8: General Programming

  • Minimize the scope of local variables
  • Know and use the standard libraries
  • Don’t use float/double for money. Use BigDecimal
  • Differences between primitives and boxed primitives:
    • Boxed primitives can be null
    • Primitives are more space-efficient
    • Primitives can only have their values, boxed primitives have distinct object identities
      • Never use == with boxed primitives
  • Avoid strings where other types are more appropriate
    • Write a class to represent the aggregate (private static member)
  • Refer to objects by their interfaces (generalization of Item 40)
    • Much more flexible
    • List<Subscriber> subscribers = new Vector<Subscriber>();
  • Mantras for optimization:
    • More computing sins are committed in the name of optimization (without necessarily achieving it) than for any other single reason – including blind stupidity. (Wulf, 72)
    • We should forget about small inefficiencies, say about 97% of the time; premature optimization is the root of all evil. (Knuth, 74)
    • Two rules in the matter of optimization: Rule 1. Don’t do it.
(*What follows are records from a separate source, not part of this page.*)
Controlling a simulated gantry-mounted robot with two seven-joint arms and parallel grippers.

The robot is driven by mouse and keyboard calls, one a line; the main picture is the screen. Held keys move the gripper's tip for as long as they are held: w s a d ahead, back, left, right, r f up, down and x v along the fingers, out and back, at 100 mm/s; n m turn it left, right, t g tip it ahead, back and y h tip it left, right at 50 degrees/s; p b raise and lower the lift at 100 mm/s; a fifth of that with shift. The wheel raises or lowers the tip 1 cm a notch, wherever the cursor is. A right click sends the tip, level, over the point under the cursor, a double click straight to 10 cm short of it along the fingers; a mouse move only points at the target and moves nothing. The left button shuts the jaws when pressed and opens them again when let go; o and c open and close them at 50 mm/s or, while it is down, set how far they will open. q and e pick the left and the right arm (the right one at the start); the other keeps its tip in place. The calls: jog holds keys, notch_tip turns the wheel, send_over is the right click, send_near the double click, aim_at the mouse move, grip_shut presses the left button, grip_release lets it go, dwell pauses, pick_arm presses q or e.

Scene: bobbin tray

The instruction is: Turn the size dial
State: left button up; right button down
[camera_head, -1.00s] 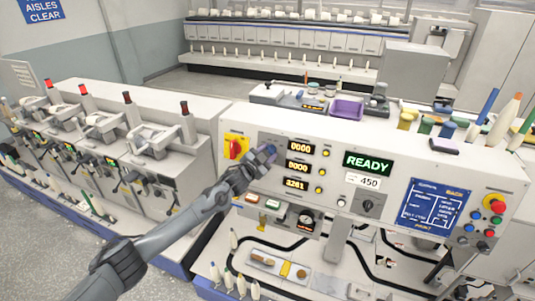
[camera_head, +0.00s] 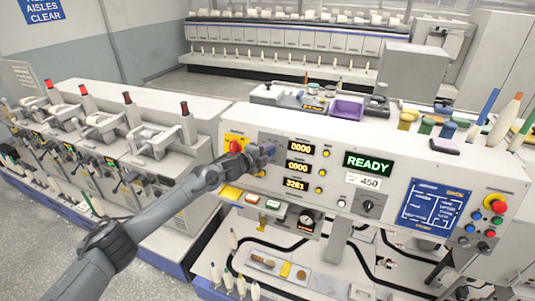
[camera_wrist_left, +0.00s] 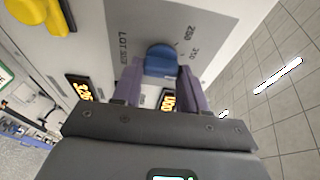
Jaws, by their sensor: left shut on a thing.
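The size dial (camera_wrist_left: 160,60) is a blue knob on the grey panel beside printed "LOT SIZE" lettering and number marks, seen in the left wrist view. My left gripper (camera_wrist_left: 160,82) has its two purple fingers on either side of the dial and is shut on it. In the head view my left gripper (camera_head: 264,153) is at the upper left of the white control panel (camera_head: 320,135), just left of the numeric displays, and mostly hides the dial. My right gripper is not in view.
A red-and-yellow switch (camera_head: 236,146) sits close to the left of my gripper. The displays (camera_head: 300,148) and a green READY screen (camera_head: 368,163) are to its right. A black knob (camera_head: 368,206) is lower right. A purple tray (camera_head: 346,108) rests on top of the console.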

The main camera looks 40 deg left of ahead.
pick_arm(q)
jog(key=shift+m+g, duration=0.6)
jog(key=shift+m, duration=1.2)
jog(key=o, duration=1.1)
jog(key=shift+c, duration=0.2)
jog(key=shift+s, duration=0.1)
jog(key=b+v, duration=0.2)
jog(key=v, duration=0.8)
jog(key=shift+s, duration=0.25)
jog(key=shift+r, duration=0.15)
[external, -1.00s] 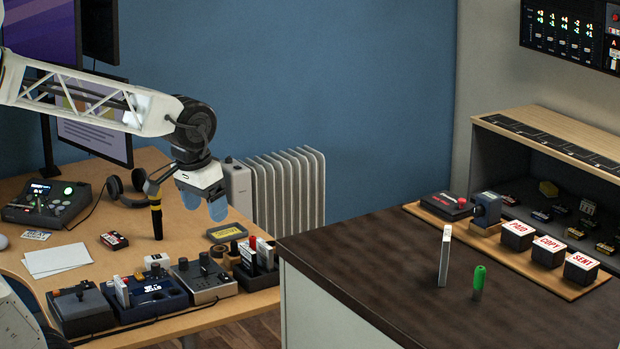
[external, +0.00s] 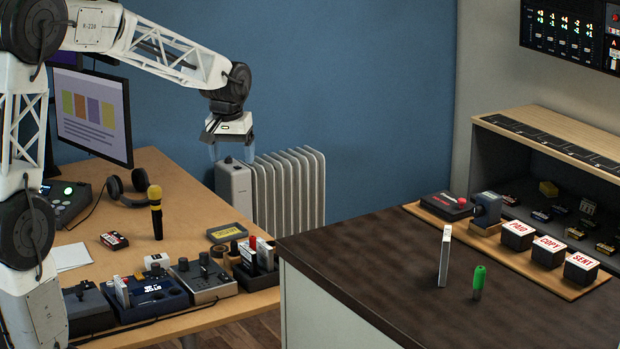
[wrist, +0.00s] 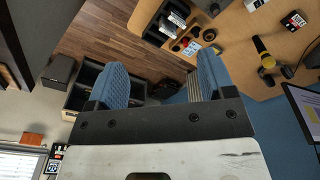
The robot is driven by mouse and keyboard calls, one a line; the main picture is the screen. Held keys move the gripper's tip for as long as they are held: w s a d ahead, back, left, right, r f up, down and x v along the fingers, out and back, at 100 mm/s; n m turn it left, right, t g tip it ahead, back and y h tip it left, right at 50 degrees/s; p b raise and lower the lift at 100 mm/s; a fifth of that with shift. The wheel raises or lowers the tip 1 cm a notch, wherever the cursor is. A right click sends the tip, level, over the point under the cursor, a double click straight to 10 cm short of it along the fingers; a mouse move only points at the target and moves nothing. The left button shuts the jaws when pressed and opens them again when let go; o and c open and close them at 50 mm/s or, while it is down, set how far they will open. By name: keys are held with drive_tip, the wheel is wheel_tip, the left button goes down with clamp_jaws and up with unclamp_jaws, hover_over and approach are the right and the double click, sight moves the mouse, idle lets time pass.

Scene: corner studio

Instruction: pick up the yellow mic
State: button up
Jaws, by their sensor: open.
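The yellow mic (external: 155,212) stands upright on the wooden desk, with a yellow head and band and a black handle. It also shows in the wrist view (wrist: 263,52) at the upper right, outside the fingers. My gripper (external: 232,155) is open and empty in the external view, in the air to the right of the mic and higher, in front of the radiator. Its two blue fingers (wrist: 158,88) are spread in the wrist view, with floor and desk edge seen between them.
Headphones (external: 130,188) lie behind the mic, and a red-black cassette (external: 114,240) lies left of it. A yellow-labelled box (external: 228,232) and several control units (external: 203,276) line the desk's right and front. A monitor (external: 92,113) stands behind. A dark counter (external: 370,270) is at right.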

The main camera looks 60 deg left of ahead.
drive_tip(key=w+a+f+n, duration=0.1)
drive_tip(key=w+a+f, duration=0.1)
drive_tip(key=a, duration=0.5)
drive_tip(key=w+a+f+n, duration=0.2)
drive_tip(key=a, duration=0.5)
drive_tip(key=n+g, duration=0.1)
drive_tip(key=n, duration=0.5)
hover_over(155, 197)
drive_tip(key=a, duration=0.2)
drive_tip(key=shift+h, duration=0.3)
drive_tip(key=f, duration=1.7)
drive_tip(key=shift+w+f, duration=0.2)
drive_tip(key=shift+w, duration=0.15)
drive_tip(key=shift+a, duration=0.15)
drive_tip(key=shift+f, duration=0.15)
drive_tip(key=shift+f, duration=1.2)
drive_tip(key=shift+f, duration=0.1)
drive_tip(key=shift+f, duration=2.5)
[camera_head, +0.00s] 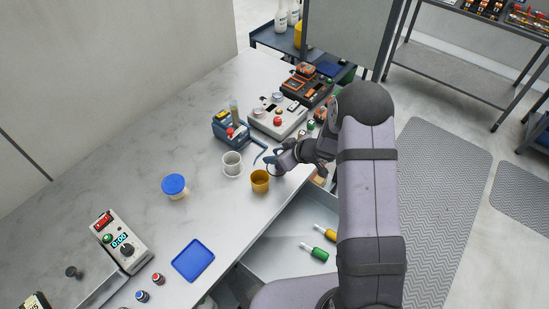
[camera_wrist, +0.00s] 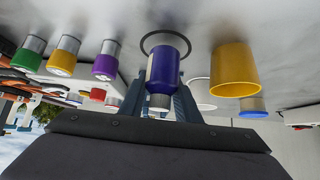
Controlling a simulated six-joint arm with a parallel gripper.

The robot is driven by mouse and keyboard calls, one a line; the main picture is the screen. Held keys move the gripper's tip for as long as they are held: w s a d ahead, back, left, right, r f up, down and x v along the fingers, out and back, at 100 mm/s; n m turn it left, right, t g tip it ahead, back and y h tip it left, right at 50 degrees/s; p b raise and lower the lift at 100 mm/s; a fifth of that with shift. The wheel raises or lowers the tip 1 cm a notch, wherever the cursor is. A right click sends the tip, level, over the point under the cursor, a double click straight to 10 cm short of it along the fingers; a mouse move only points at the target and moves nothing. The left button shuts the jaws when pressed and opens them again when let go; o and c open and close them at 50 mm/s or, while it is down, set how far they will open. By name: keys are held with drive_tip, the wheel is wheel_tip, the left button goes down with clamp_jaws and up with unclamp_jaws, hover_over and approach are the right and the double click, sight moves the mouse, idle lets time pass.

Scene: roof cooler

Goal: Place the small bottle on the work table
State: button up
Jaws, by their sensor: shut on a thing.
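The small bottle (camera_wrist: 163,72) is dark blue with a pale cap, and shows in the wrist view, which looks upside down. My gripper (camera_wrist: 160,100) is shut on it, with a finger on each side. The bottle's base is over a dark ring on the pale work table; I cannot tell whether it touches. In the head view my gripper (camera_head: 272,162) is low over the right part of the work table (camera_head: 110,155), just behind the yellow cup. I cannot make out the bottle clearly there.
A blue-lidded tub (camera_head: 174,186) and blue tray (camera_head: 193,260) are at left.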

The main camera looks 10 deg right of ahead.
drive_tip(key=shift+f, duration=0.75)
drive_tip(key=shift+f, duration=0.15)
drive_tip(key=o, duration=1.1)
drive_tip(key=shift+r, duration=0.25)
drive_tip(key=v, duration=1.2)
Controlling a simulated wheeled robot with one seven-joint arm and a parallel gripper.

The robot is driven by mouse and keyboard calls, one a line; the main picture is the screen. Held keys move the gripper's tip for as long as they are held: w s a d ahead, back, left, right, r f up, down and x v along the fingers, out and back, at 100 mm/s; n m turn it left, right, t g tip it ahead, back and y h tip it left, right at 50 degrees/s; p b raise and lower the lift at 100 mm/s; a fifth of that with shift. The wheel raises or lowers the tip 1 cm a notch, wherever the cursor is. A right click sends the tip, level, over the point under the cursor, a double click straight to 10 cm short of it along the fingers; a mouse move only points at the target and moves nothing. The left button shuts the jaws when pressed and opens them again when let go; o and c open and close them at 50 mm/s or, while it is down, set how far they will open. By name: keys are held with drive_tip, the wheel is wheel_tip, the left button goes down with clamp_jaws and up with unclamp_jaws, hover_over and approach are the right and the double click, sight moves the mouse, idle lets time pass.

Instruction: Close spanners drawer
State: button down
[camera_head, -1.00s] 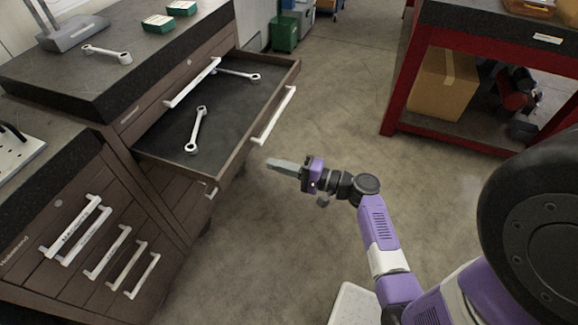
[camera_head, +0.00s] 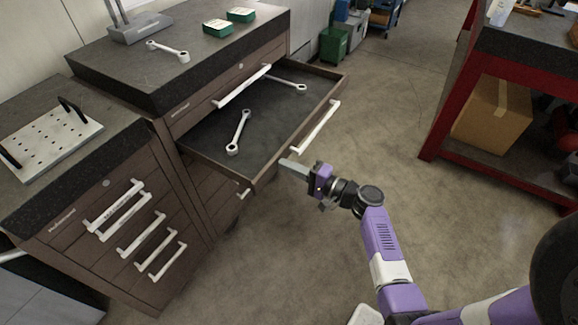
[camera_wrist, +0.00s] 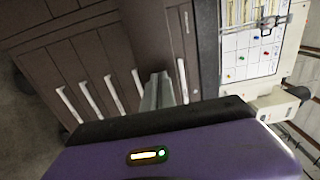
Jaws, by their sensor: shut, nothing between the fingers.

Rule 2 (for experts only). Don’t do it yet – that is, not until you have a perfectly clear and unoptimized solution. (Jackson, 75)
    • Strive to write good programs rather than fast ones.
    • Strive to avoid design decisions that limit performance.
  • Type parameter names:
    • T: arbitrary type
    • E: element type of a collection
    • K: key type of a map
    • V: value type of a map
    • X: exception

9: Exceptions

  • Use exceptions only for exceptional conditions.
  • Use checked exceptions for recoverable conditions and runtime exceptions for programming errors.
    • Checked exception: must be caught or declared in the method in which it is thrown
    • Make sure checked exception contains enough info for programmer to recover
  • A failure atomic method leaves object in the state it was prior to invocation when the method fails. Strive for this.
    • Check parameters for validity before performing operation
  • Implement Serializable judiciously; it drastically reduces portability and flexibility of the class.